12. It is settled legal position that it is not the function of the company court to enter into an adjudication of disputed facts which should have been the subject matter of the Civil Suit.

13. Reference in this context may be had to the judgement of the Supreme Court in IBA Health (I) Pvt. Ltd. vs. Info-Drive Systems Sdn.Bhd., (2010) (4) CompLJ 481 (SC) where the Supreme Court held as follows:- “17. The question that arises for consideration is that when there is a substantial dispute as to liability, can a creditor prefer an application for winding-up for discharge of that liability? In such a situation, is there not a duty on the Company Court to examine whether the company has a genuine dispute to the claimed debt? A dispute would be substantial and genuine if it is bona fide and not spurious, speculative, illusory or misconceived. The Company Court, at that stage, is not expected to hold a full trial of the matter. It must decide whether the grounds appear to be substantial. The grounds of dispute, of course, must not consist of some ingenious mask invented to deprive a creditor of a just and honest entitlement and must not be a mere wrangle. It is settled law that if the creditor's debt is bona fide disputed on substantial grounds, the court should dismiss the petition and leave the creditor first to establish his claim in an action, lest there is danger of abuse of winding-up procedure. The Company Court always retains the discretion, but a party to a dispute should not be allowed to use the threat of winding-up petition as a means of forcing the company to pay a bona fide disputed debt.”

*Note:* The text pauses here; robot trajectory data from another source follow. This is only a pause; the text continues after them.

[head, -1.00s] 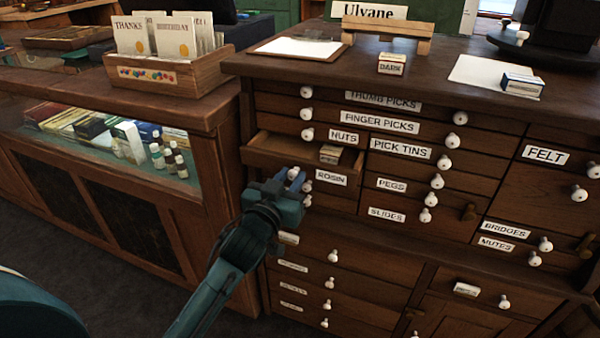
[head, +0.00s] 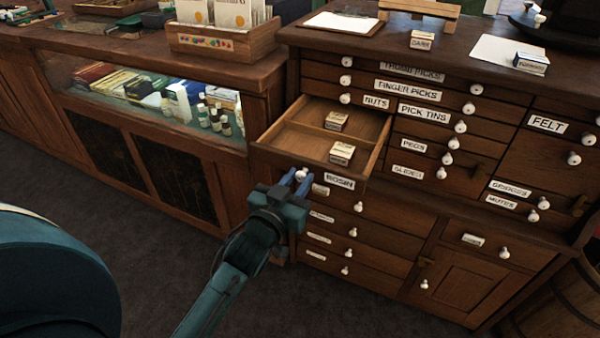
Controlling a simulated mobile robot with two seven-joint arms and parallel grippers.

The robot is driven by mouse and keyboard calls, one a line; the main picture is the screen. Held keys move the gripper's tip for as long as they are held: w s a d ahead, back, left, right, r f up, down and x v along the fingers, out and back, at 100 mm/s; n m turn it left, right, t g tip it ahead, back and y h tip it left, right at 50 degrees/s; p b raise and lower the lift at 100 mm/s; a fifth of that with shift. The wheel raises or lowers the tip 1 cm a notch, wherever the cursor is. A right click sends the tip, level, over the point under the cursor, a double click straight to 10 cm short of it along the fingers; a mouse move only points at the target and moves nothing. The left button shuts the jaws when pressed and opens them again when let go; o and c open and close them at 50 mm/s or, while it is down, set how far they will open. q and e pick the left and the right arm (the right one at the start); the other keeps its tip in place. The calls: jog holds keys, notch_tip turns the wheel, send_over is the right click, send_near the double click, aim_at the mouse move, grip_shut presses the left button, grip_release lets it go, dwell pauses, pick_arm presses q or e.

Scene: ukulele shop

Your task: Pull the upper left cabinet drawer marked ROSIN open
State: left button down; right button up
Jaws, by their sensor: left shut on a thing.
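The ROSIN drawer (head: 262,146) is pulled well out of the upper left part of the wooden cabinet. Its white ROSIN label (head: 340,181) is on its front, to the right of the knob. Two small boxes lie inside: one farther back (head: 336,120) and one nearer the front (head: 342,153), with a divider between them. My left gripper (head: 300,177) is shut on the drawer's white knob (head: 301,174), with its blue fingers around it. My right gripper is not in view.
Other closed drawers with white knobs surround it, including NUTS (head: 376,101) above and PEGS (head: 413,146) to the right. A glass display counter (head: 150,90) stands to the left. Dark floor (head: 130,235) is free in front. A barrel (head: 560,290) stands at the lower right.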

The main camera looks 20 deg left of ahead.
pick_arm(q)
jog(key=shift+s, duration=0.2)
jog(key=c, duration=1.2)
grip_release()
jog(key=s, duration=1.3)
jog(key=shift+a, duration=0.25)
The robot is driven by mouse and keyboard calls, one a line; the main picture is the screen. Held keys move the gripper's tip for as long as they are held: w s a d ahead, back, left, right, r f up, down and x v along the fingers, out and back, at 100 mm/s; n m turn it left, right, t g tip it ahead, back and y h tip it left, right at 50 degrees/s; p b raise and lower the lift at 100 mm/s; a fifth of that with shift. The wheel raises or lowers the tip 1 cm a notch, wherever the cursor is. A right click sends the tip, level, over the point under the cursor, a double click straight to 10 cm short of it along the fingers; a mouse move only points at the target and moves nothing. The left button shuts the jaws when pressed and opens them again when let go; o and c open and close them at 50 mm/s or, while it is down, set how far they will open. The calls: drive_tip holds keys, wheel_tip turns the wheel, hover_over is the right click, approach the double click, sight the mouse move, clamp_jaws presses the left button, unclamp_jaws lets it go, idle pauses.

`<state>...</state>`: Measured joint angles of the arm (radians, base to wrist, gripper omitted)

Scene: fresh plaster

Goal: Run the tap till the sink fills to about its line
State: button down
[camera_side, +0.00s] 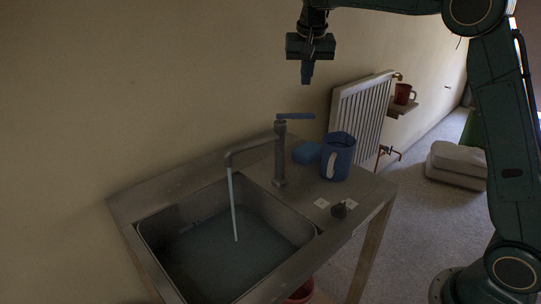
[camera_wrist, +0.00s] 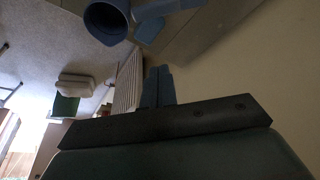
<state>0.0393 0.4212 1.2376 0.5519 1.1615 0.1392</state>
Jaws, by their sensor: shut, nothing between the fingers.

14. The respondent has raised disputes that are bona fide. Clearly, the contentions which are now being raised by the petitioner are the issues which ought to have raised before the Civil Court. There is no merit in the present petition. Needless to add that any observations made herein will not in any manner prejudice the rights of the parties.

15. The petition is accordingly dismissed.